SERVES 6 · GF, DF, VEGAN ADAPTABLE
My mother-in-law is Puerto Rican and has taught me a few of her delicious recipes, including picadillo, which is a popular dish in the Caribbean (especially Cuba) and Mexico. Picadillo reminds me of a Latin Sloppy Joe, but with a more sweet-and-sour flavor. It is a very inexpensive entrée, usually served over white rice. I have come up with my own picadillo recipe that may or may not be authentic, but it sure is flavorful. My son especially loves this and many of my students have said the same of their kids. To make this vegan, substitute an equal amount of crumbled tempeh for the beef and add a couple of drops of pure maple syrup in step 3.
2 tablespoons unrefined, cold-pressed extra-virgin olive oil
1 medium-size onion, diced
4 garlic cloves, minced
Pinch of crushed red pepper flakes
1½ pounds grass-fed ground beef
1¾ teaspoons sea salt
Freshly ground black pepper
Pinch of ground cinnamon
2 teaspoons ground cumin
Pinch of ground cloves
2 bay leaves
1 (18-ounce) jar diced tomatoes, or 1¼ pounds fresh tomatoes, skin and seeds removed, chopped
1 medium-size sweet potato, peeled and chopped
¼ cup dry white wine
2 tablespoons cider vinegar or red wine vinegar, or more if desired
½ cup unsulfured raisins
½ cup green pimiento olives, sliced (optional)
Chopped fresh cilantro, for garnish (optional)
1. In a large, heavy saucepan over medium heat, heat the olive oil. Add the onion and cook until tender and translucent, about 5 minutes. Add the garlic and red pepper flakes and cook for another minute, until fragrant.

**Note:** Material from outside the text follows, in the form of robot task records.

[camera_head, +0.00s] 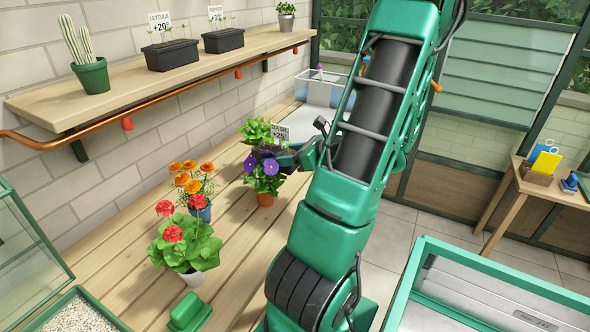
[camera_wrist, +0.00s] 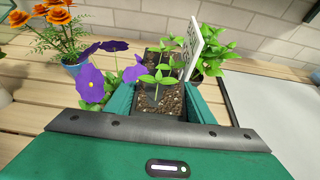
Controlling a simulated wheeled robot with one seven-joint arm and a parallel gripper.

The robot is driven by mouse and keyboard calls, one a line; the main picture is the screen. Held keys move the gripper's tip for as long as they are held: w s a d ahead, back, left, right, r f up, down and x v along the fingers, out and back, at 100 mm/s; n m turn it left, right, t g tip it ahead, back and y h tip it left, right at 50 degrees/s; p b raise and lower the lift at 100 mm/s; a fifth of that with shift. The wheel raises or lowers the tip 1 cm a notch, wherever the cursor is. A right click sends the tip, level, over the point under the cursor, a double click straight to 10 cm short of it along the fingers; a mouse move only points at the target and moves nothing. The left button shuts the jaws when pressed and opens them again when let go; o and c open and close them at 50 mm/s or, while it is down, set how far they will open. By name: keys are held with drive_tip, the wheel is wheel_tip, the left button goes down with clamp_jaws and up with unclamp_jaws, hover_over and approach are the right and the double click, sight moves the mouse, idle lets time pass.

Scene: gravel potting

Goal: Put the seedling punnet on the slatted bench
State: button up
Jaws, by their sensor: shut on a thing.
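The seedling punnet (camera_wrist: 151,106) shows in the wrist view as a narrow tray of dark soil with small green seedlings and a white label. My gripper (camera_wrist: 160,94) is shut on it, with a green finger along each side. In the head view my gripper (camera_head: 285,156) is over the far part of the slatted bench (camera_head: 236,222), behind the purple flowers. There the label reads basil, and the punnet is mostly hidden. I cannot tell whether its base touches the bench.
Purple flowers (camera_head: 262,172), orange flowers (camera_head: 192,182) and a red geranium (camera_head: 190,245) stand in pots on the bench. A leafy plant (camera_head: 254,130) is close by the punnet. A wall shelf (camera_head: 160,80) holds a cactus and dark planters. A grey-white surface (camera_wrist: 269,115) lies right of the punnet.

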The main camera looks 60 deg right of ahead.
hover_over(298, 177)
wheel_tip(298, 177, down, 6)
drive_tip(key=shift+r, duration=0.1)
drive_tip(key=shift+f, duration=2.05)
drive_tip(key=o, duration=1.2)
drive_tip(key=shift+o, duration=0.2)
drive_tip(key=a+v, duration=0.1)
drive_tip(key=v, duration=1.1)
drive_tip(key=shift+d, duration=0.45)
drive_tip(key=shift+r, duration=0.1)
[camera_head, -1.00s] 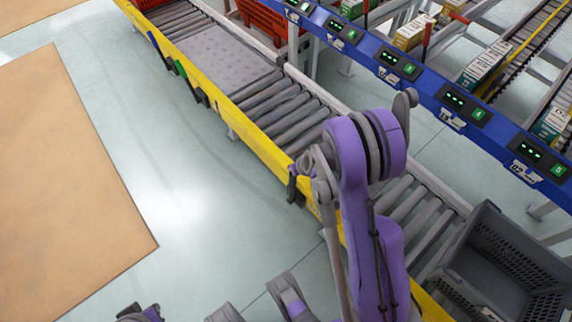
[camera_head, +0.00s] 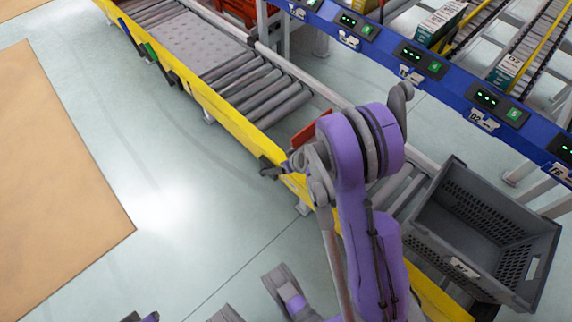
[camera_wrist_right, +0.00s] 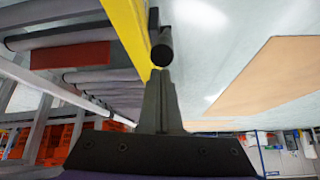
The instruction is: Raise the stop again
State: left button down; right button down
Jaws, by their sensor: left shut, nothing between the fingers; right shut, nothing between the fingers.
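The stop, a red plate (camera_head: 312,130), stands among the rollers behind the yellow rail, partly hidden by my purple arm. In the right wrist view, which is upside down, the red plate (camera_wrist_right: 72,56) sticks out from the upper side of the rollers. A black lever (camera_head: 268,166) sits on the rail's outer side. My right gripper (camera_wrist_right: 160,75) is shut and empty; its tips are close to the lever's round black end (camera_wrist_right: 162,50), contact unclear. My left gripper (camera_head: 276,275) appears low, small and shut.
A grey tote (camera_head: 455,265) sits on the rollers at the right. A blue rail (camera_head: 450,85) with lit displays runs behind. A perforated plate (camera_head: 195,45) lies farther up the conveyor. Open floor and a tan floor area (camera_head: 50,170) lie at the left.

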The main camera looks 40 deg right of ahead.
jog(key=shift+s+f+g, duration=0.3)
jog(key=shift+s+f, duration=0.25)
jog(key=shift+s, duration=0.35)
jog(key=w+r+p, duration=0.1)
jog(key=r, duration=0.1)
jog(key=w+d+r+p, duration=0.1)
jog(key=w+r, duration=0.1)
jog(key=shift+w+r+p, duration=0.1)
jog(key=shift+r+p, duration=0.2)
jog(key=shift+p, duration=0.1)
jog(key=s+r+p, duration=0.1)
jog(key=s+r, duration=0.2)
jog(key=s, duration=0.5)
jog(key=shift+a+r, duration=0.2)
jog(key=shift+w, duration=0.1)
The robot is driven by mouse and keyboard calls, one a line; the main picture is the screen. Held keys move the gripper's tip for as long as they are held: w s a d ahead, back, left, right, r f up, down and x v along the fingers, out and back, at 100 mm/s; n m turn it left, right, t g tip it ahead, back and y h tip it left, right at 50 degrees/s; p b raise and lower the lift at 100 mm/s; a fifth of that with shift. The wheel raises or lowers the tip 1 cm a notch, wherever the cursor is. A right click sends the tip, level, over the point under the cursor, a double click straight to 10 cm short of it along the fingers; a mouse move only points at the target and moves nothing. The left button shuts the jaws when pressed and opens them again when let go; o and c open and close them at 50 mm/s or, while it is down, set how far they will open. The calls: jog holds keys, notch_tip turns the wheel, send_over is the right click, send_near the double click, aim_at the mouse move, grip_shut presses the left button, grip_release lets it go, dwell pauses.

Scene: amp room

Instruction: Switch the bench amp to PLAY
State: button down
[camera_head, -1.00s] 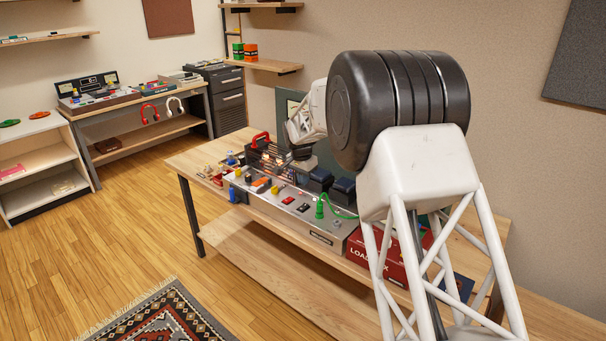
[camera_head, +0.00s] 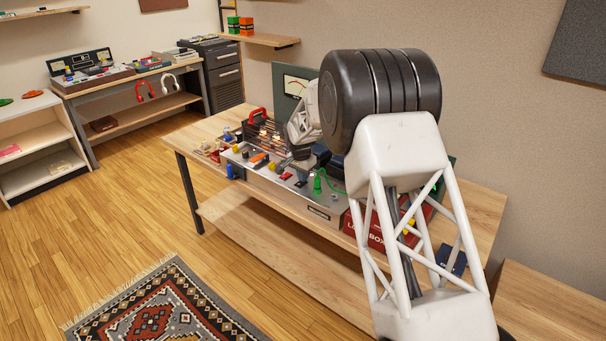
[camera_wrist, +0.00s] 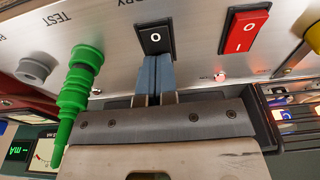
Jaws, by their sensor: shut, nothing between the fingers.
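The bench amp (camera_head: 277,186) is a long, light-metal unit on the wooden bench, with knobs, switches and a green cable on its top panel. In the wrist view its panel (camera_wrist: 113,45) fills the upper part and its lettering is upside down. My gripper (camera_wrist: 156,62) is shut and empty, its blue-grey fingertips at the lower edge of a black rocker switch (camera_wrist: 155,37) marked O. I cannot tell whether they touch it. A red rocker switch (camera_wrist: 244,31) marked O and I is to its right. No PLAY label is readable. In the head view my arm hides the fingertips.
A green plug (camera_wrist: 79,85) stands close left of my fingers, and it also shows in the head view (camera_head: 317,184). A small red light (camera_wrist: 220,76) glows below the red switch. A red box (camera_head: 371,232) stands at the amp's right end. The bench's left end (camera_head: 192,137) is partly clear.

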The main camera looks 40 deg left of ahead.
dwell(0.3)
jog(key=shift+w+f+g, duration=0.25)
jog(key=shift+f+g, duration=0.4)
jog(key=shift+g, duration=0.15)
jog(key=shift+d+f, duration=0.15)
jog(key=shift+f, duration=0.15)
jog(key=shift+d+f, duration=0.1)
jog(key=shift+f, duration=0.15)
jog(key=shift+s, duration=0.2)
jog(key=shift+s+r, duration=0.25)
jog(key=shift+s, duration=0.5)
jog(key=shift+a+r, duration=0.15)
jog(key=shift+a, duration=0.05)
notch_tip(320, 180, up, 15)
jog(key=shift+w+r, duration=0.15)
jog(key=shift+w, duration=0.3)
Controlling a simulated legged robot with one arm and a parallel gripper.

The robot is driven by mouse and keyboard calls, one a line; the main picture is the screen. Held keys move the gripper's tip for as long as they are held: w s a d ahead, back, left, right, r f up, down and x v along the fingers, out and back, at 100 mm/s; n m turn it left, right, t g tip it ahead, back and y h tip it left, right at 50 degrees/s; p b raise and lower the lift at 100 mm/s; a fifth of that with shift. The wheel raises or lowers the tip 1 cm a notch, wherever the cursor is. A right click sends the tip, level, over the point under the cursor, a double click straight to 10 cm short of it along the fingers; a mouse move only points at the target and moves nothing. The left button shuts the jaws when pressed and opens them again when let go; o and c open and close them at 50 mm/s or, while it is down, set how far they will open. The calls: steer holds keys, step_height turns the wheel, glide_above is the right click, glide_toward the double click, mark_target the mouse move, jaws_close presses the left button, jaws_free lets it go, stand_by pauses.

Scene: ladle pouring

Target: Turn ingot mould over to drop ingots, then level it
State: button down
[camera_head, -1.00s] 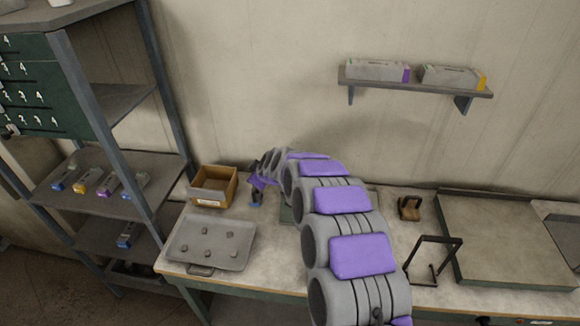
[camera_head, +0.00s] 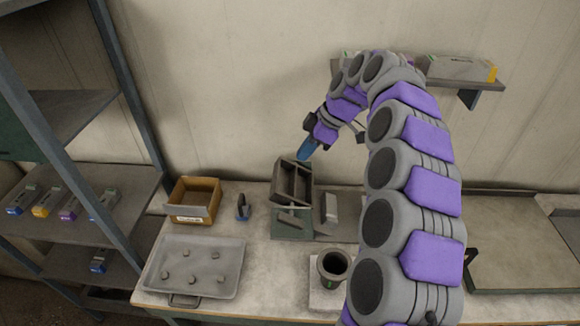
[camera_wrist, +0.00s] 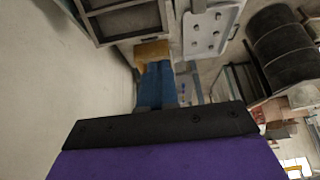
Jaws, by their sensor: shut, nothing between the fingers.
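The ingot mould (camera_head: 280,182), a dark grey frame with two long compartments, stands tilted up at the back of the bench. Its open side faces my body camera and no ingot shows in it. It also shows at the top of the wrist view (camera_wrist: 121,20). A grey bar that looks like an ingot (camera_head: 331,207) lies right of it, and another (camera_head: 293,220) lies in front. My gripper (camera_head: 305,151), with blue fingers, is shut and empty just above the mould's upper right corner. I cannot tell whether it touches. The blue fingers show in the wrist view (camera_wrist: 156,85).
A round dark pot (camera_head: 334,263) stands on a pale block at the front. A tray with several small lumps (camera_head: 236,254), a brown box (camera_head: 193,208) and a small blue and black item (camera_head: 243,207) are left. A wall shelf (camera_head: 480,84) hangs behind.

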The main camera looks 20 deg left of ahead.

2. Add the ground beef, salt, and pepper and sauté, breaking up the meat with the back of a wooden spoon. Continue to cook until all the liquid has evaporated and the meat starts to sizzle for a minute or two. This will add a lot of flavor. Add the spices and bay leaves and sauté for 30 seconds.
3. Add the tomatoes and their juices, sweet potato, wine, and vinegar. Bring to a boil, lower the heat to a simmer, cover, and cook for 15 minutes.
4. Uncover the pan and add the raisins and olives, if using. Allow the stew to cook for another 10 minutes. Garnish with chopped cilantro, if using. Delicious served over rice or Cauliflower Rice (here).
TIP: You can use ground turkey or chicken, but I would opt for dark meat for better flavor and more moisture. The picadillo will have a little poultry flavor.